Although the initial investigation of the supermarket comparison data showed Woolworths products to be cheaper, the results from both the p-value and the 95% confidence level support the decision to fail to reject the Null Hypothesis. According to results it won’t make a noteworthy difference in terms of which supermarket we are preferring to shop in if purchasing full priced, non-home brand products.

The strengths of this investiagtion includes the consistancy that was met in matching items between Coles and Woolworths, the number of items sampled for this investigation, and the method used for testing, the value of margin of error was really small which helped in a better unbiased result However the method of collecting the specific products could be improved and instead of getting it online by searching a specific category we should have the complete price list at our disposal.This would allow us to randomly pick products from both supermarkets more efficiently.

Limitation arises as these product were taken from a store located in a same region (ZIP code-3055) thus prices will vary in other regions due to transportation and other costs.

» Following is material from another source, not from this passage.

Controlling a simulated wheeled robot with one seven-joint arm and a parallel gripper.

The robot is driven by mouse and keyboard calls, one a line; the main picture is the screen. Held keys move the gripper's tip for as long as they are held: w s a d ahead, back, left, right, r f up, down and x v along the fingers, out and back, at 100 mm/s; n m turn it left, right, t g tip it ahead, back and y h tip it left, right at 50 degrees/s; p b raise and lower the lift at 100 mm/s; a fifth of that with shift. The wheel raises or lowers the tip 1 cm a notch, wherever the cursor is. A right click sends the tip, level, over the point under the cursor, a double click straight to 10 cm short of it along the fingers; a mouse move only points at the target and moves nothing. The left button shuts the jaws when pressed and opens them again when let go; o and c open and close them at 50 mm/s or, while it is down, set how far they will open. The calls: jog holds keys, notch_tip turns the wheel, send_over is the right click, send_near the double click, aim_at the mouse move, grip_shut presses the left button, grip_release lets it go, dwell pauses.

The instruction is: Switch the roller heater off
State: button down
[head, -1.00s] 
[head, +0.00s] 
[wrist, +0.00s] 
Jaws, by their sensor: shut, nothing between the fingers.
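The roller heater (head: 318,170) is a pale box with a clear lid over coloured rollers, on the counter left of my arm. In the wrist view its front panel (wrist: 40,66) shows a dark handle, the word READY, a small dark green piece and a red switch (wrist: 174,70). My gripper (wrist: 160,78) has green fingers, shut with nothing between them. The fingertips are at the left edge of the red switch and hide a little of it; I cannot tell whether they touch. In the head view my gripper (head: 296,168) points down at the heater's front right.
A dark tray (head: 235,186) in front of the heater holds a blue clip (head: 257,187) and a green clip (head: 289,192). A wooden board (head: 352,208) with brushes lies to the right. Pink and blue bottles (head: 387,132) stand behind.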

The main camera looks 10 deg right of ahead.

Home brand products cannot be compared and no home brand product was used in this investigation,it is generally observed that home brand product for each supermarket is cheaper as compared to branded product.Thus on including home brand products falling in same category the result may have varied for these tests.

Limitation also includes that each product in the supermarket was compared to its significant matched product in other supermarket,the data was not considered as an whole. The average price difference between supermarkets was found to be $0.28.So,if a person purchased these 95 products from coles he would spend a total of $415.82 and for the same products consumer would spent $388.22, thus a total saving of $27. If it is for monthly grocery,then in an year a consumer will spend $27*12=$324 more at coles than woolworths which is a significant difference. But then again it is highly unlikly for a same person to purchase all these 95 products from a same supermarket for the whole year,thus these are the limitation of this investigation.